Q: What changed with dYdX v4?
A: dYdX v4 introduces a dedicated Layer 1 blockchain built on Cosmos SDK, moving away from Ethereum dependency. This enables faster execution, lower costs, and most importantly, allows DYDX token holders to earn 100% of protocol fees through staking.

Q: How do I start earning from DYDX staking?
A: You must first bridge your ethDYDX from Ethereum to the dYdX Chain via the official bridge. Once converted 1:1 to native DYDX, you can stake through approved validators to begin earning fee rewards.

Q: Is DYDX staking safe?
A: Like all PoS systems, risks include slashing for validator misbehavior and smart contract vulnerabilities. However, dYdX Chain uses audited Cosmos SDK modules and follows industry best practices. Always use trusted validators and do your own research.

Q: Why did dYdX leave Ethereum?
A: While Ethereum offers security and liquidity, it lacks customization for high-frequency derivatives trading. By building its own chain, dYdX gains full control over latency, throughput, and fee structure — critical for competitive trading performance.

Q: Will high inflation or token unlocks affect DYDX price?
A: Yes — a significant token unlock is expected in December, which could increase selling pressure. Combined with potential short-term low yields, this may create volatility. Long-term value will depend on actual adoption and fee generation.

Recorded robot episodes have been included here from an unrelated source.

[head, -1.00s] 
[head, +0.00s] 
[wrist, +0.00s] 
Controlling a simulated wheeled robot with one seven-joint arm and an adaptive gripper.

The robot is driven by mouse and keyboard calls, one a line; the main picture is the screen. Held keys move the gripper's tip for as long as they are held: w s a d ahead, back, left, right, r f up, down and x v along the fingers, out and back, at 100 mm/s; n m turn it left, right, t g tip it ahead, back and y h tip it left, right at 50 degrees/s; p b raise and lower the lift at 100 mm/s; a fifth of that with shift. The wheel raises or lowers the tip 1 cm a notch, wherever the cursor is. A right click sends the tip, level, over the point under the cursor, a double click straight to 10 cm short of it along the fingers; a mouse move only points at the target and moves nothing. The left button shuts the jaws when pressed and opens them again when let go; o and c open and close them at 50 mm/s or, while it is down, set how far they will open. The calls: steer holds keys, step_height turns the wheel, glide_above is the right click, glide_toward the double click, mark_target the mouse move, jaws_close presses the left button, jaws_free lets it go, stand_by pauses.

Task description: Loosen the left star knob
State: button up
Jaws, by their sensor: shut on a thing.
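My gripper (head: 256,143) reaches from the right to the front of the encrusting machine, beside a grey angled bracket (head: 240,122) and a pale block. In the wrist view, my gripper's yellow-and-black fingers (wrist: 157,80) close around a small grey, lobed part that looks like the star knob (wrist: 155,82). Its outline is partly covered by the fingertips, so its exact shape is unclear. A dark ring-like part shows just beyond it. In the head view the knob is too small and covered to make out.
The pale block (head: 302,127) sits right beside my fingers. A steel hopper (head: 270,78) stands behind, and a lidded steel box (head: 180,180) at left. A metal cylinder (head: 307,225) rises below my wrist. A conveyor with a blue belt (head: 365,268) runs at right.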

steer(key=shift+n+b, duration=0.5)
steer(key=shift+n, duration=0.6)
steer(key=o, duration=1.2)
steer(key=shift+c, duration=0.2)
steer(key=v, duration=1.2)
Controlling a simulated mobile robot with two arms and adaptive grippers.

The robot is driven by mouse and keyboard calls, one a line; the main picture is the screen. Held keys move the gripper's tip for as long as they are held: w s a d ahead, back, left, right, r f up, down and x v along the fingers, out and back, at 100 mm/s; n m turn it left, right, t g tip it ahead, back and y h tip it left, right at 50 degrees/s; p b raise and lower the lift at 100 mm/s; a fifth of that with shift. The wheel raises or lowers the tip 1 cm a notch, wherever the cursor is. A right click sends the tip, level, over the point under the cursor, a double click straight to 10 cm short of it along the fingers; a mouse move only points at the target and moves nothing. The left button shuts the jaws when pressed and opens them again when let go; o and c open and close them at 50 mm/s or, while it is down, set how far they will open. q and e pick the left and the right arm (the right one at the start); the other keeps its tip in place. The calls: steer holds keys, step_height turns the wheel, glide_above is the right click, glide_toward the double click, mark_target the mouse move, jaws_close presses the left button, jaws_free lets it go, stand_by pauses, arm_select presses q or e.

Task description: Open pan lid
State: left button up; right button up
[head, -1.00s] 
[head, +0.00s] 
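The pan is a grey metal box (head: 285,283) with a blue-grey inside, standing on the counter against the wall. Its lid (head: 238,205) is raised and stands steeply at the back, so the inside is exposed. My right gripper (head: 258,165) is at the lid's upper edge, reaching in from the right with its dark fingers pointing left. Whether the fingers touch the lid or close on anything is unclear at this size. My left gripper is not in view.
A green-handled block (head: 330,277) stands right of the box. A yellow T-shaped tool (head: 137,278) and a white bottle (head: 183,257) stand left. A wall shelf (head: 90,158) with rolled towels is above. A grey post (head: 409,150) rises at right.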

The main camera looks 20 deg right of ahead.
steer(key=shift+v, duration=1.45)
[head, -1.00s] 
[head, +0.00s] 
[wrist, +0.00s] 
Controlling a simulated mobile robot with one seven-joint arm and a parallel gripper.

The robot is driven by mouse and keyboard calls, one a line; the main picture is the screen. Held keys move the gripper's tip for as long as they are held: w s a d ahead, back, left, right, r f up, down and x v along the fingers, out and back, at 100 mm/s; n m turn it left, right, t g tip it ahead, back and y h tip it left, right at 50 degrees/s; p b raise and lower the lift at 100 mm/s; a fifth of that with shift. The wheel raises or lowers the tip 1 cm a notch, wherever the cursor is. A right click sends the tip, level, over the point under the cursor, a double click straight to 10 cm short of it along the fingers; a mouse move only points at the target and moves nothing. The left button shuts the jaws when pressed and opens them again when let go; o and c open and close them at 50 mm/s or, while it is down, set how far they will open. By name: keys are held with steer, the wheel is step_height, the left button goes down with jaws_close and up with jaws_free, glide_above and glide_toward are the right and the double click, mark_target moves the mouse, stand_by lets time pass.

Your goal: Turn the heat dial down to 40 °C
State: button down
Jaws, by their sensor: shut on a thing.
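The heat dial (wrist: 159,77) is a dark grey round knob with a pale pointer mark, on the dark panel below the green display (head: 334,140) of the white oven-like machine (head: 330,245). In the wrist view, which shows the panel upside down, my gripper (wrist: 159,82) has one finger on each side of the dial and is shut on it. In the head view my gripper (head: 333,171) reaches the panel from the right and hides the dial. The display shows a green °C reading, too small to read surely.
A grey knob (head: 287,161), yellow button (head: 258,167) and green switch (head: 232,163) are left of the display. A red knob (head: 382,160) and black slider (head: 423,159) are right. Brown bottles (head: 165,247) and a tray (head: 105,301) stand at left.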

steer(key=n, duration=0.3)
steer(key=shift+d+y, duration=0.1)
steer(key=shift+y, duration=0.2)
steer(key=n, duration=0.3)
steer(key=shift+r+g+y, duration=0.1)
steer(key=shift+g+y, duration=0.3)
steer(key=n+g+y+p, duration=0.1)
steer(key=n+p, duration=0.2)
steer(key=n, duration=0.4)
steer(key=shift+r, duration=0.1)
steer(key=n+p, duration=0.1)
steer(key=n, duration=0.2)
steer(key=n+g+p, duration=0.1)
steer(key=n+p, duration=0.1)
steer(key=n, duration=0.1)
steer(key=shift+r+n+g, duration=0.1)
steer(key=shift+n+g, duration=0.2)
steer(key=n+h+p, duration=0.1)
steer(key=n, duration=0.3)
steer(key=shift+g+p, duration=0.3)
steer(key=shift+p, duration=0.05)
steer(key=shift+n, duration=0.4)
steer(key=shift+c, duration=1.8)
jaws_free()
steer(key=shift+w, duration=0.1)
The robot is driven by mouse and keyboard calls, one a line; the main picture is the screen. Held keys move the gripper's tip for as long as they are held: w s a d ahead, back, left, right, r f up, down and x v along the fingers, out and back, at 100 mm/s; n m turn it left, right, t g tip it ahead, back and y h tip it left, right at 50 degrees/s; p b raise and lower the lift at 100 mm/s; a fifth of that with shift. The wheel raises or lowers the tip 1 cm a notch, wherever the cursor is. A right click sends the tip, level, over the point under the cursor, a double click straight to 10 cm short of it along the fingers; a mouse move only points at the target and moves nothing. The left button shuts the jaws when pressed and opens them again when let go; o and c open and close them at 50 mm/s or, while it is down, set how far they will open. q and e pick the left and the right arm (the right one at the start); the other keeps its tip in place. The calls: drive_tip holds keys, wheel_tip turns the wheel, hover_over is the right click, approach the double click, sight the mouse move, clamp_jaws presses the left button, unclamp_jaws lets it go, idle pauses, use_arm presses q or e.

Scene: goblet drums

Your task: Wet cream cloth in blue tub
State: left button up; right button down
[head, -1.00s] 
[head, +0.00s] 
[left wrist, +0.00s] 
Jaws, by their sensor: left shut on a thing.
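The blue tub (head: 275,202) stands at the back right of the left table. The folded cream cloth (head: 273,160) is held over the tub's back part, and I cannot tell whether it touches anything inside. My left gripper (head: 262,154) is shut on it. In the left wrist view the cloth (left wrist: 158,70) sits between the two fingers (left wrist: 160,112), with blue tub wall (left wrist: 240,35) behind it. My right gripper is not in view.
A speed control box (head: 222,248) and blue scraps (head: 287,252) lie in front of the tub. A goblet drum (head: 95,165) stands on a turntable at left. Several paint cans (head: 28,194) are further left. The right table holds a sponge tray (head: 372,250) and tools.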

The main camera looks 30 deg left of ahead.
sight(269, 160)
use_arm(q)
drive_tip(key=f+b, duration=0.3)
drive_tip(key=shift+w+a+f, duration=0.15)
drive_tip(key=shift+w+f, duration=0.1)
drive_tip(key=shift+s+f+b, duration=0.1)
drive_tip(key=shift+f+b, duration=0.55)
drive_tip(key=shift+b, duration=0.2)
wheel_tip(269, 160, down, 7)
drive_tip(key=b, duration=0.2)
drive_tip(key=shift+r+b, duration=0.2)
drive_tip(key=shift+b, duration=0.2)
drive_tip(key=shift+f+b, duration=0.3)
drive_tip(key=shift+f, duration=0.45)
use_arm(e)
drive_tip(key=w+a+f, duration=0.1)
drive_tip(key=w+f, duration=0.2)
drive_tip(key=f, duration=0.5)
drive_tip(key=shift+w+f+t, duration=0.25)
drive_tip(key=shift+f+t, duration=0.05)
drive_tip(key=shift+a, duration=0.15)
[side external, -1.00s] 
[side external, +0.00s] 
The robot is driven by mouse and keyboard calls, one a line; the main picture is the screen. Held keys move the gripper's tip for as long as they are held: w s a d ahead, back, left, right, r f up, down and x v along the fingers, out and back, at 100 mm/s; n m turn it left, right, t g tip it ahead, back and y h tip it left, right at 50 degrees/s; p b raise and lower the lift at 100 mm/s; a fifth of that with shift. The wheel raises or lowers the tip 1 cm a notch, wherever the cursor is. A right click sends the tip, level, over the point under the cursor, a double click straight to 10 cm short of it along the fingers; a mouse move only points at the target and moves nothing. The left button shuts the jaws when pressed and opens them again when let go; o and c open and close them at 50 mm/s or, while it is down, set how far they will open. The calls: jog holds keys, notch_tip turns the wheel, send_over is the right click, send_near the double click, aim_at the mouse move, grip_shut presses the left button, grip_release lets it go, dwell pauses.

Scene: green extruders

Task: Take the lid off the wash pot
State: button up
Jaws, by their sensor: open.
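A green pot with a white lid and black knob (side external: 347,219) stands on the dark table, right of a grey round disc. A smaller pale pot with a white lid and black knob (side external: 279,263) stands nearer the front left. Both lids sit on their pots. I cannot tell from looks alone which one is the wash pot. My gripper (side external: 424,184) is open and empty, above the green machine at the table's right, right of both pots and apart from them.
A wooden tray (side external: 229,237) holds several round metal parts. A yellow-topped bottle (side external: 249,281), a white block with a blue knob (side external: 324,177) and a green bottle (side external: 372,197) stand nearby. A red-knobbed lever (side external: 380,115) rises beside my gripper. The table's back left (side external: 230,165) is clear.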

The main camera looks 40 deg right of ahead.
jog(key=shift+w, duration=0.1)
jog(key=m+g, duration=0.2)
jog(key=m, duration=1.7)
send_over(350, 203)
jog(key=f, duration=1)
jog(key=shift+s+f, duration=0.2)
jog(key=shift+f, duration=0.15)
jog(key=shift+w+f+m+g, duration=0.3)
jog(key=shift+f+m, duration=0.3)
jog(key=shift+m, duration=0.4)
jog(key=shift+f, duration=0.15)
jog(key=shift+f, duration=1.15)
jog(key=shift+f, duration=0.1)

Q: Can I still trade on dYdX v3?
A: Yes — v3 remains operational for now, but focus is shifting toward v4 adoption. Users are encouraged to migrate positions gradually as v4 liquidity grows.

Final Thoughts: A New Era for DYDX

The launch of dYdX Chain marks more than a technical upgrade — it signals a philosophical shift toward true decentralization and user-owned finance. By distributing 100% of fees to stakers and removing centralized stakeholders from reward capture, dYdX sets a new standard for community-aligned protocols.

While early trading volumes are low, the foundation is now set. If dYdX can attract liquidity and traders to its new chain, DYDX could evolve into one of DeFi’s most compelling income-generating assets.

As always, investors should conduct thorough due diligence. Risks such as upcoming token unlocks and cross-ecosystem liquidity challenges remain relevant. But with v4 live and staking active, the path forward is clearer than ever.